Your Questions, Answered: Expensive Educational Costs

February 11, 2021

On this week’s episode of Your Questions, Answered Valerie Escobar and Brian Leitner discuss the expense of education and financial plans, and answer the following question:

“How can I make expensive education costs more realistic?”

Do you have questions you’d like answered? Email them to QA@marinerwealthadvisors.com, and we’ll provide answers.

Transcript:

Brian Leitner: You have questions. We have answers back with another quick clip. Valerie, a question came into the show today and it says, “Help! Education costs are incredibly expensive. What or how do I make this realistic in my own financial planning situation?” What are some of your thoughts? 

Valerie Escobar: So, tuition is absolutely crazy. That is a good question to be asking because there is so much to think about. I think a great way to put it into perspective is to think of it as an investment. So, you consider how much you’re putting in and what kind of returns you’re going to get as a result. 

Brian: You know, I love what you’re saying and most people would say, “well, of course it’s an investment.” But, you know, after speaking to so many people over the years, I think a lot of people view college as “well, that’s just something I’m sort of supposed to do, or I was told to do, or it’s part of my responsibility.” So, I love how you break it down. So how do you think about maybe a return on investment as it relates to that, that education? 

Valerie: Yeah, it’s really, I think the easiest, cleanest way to think about the return is to look at the kind of income that you would expect from the degree that you’re going to pursue. So, for example, if someone is going to take on a trade. For example, become an electrician, they don’t need a formal degree. They probably have a training school with a very minimal tuition bill. The expected income would be maybe $50,000 coming right out of the gate, but there is no tuition bill to look at. Compare that to someone that wants to go to an Ivy league school and they’re going to study theater. They become an actor making $35,000 a year, which is fine, but if you’re strapped with a $200,000 debt bill from going to the Ivy league school is going to make your life much more challenging. 

Brian: Yeah. It’s really interesting. It’s about ultimately trying to figure out what you want to do, what that’s going to cost, and then there are so many schools, whether that be on the private side or the public side and what makes sense. But at the end of the day, you know, there are so many folks that are just struggling with all the debt that they’ve taken on and it’s a problem even for affluent families. 

ValerieAbsolutely. 

Brian: And then there’s a whole other conversation right about, it’s very expensive, what are some of the best ways to save and what that looks like? Do you have any thoughts as it relates to maybe accounts of strategies from that perspective? 
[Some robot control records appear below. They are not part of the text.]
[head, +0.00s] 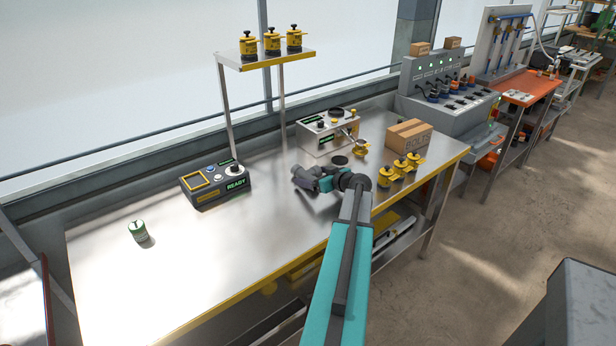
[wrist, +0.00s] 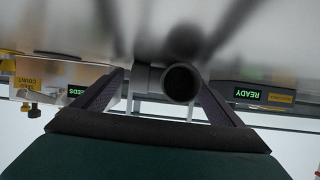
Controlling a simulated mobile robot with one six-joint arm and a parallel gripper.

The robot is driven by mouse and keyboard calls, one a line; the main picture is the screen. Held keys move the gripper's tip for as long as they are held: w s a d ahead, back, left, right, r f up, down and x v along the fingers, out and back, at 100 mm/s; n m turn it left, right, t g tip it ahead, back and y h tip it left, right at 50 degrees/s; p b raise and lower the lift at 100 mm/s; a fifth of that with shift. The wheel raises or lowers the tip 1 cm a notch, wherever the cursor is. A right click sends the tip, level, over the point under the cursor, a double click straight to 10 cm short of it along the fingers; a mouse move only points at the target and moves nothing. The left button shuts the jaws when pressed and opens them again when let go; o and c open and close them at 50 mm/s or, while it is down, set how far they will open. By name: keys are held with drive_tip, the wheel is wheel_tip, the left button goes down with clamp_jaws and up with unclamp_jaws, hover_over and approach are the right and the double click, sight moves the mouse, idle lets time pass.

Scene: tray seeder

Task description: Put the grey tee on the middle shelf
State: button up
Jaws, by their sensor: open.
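The grey tee (wrist: 180,83) is a dark pipe piece with a round open end in the wrist view, lying between my gripper's two fingers (wrist: 157,78). The fingers are spread wide, with gaps visible beside the tee. In the head view my gripper (head: 302,187) is low over the middle of the steel bench; I cannot make out the tee there. A raised shelf (head: 285,57) with a yellow edge stands over the bench, and another yellow-edged surface (head: 305,264) shows under it. I cannot tell which shelf is the middle one.
The bench's left front is clear.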

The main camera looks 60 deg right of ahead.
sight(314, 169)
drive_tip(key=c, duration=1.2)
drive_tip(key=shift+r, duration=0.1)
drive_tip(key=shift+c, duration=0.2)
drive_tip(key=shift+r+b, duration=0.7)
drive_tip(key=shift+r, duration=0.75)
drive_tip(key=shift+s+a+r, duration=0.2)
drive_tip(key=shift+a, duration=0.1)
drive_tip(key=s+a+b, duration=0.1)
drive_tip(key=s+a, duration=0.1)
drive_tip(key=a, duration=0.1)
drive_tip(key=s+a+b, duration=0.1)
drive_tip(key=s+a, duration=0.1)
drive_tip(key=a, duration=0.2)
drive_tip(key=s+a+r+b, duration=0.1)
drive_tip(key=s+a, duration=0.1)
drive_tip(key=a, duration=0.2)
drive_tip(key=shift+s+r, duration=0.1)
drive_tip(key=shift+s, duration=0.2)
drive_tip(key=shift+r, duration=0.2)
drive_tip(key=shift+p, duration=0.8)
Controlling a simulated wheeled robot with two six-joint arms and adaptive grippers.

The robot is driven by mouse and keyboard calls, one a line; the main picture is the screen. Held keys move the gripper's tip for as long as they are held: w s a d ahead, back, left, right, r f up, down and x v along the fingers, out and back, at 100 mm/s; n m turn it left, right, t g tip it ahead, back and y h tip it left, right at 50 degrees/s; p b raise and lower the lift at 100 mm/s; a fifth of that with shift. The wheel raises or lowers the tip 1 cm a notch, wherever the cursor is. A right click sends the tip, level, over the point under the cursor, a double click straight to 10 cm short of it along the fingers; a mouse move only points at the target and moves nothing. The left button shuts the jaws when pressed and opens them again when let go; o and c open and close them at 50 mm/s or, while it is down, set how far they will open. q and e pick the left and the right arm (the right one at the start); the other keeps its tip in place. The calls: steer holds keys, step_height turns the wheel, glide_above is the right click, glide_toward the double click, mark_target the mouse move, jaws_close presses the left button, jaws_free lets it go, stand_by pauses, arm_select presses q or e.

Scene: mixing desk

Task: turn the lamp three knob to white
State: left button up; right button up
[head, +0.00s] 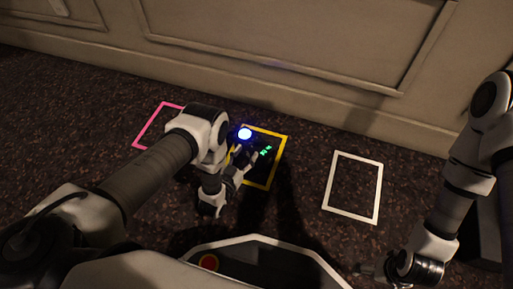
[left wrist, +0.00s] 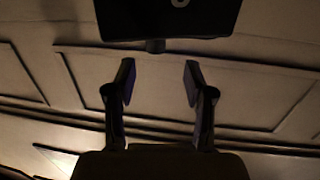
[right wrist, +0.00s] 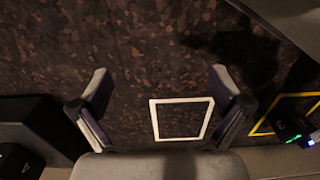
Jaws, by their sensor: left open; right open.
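A dark box marked 3 (right wrist: 283,124) stands at the yellow floor frame (head: 284,150). My right gripper (right wrist: 162,80) is open and empty, over bare floor away from the box.
A pink frame (head: 140,139) lies left of the yellow one, partly behind my left arm. An empty white frame (head: 329,182) lies to the right. A panelled wall (head: 300,60) runs along the back. A dark block (right wrist: 35,125) stands left in the right wrist view.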

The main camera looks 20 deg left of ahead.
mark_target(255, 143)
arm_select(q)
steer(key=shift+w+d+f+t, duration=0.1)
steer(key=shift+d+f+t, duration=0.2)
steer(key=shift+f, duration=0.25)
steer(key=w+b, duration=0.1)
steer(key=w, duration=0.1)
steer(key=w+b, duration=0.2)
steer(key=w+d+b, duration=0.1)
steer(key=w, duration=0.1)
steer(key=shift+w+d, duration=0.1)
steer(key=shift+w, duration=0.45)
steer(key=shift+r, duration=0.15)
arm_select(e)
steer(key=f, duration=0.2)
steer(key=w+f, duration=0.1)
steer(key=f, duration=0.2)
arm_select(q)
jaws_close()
Valerie Absolutely. There are just so many different ways. 529s are of course the hot topic, the good place to save when you’re looking at tax-advantaged savings accounts. And it depends on what state you live in. But that is a way that you can at least grow the money as long as you’re going to dedicate it towards that higher education. But you don’t even have to limit yourself to 529s, just even a brokerage account that would allow you to build up the money and just keeping it earmarked somewhere separately I think it makes a huge difference, even if you’re not completely sure of which vehicle you choose. 

Brian: Yeah, I think that’s great insight. The 529 offers a lot of benefits, whether it be being able to contribute more than the amount that you are for your annual exclusion dollars and just really super funding that, if you will, and some of the tax-free nature of what it offers you. But it’s not just all about a 529. You can include other types of vehicles. Like you just said, that brokerage account to give you options and optionality as it relates to your planning, because we never know what’s going to happen, and frankly, just having options is sometimes worth its weight. So, Valerie, thank you very much for being here. Greatly appreciate you joining the show today. 

ValerieNo problem. Thank you for having me.